Raw data
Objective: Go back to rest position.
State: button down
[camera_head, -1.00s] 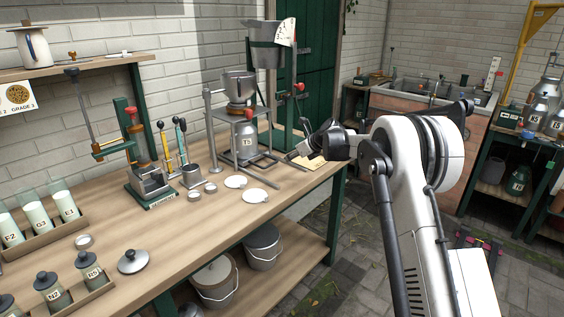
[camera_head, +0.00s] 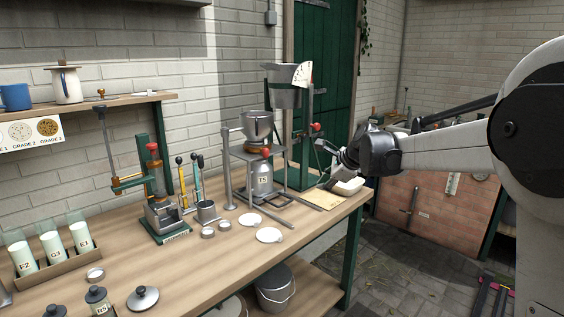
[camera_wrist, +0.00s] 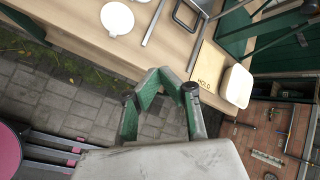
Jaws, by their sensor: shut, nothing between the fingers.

Exercise prompt
Set down the line containing "[camera_head, +0.00s]", then every later line through the end of the material, exactly as written; omit any picture.

Correct response
[camera_head, +0.00s] 
[camera_wrist, +0.00s] 
Jaws, by their sensor: shut, nothing between the fingers.

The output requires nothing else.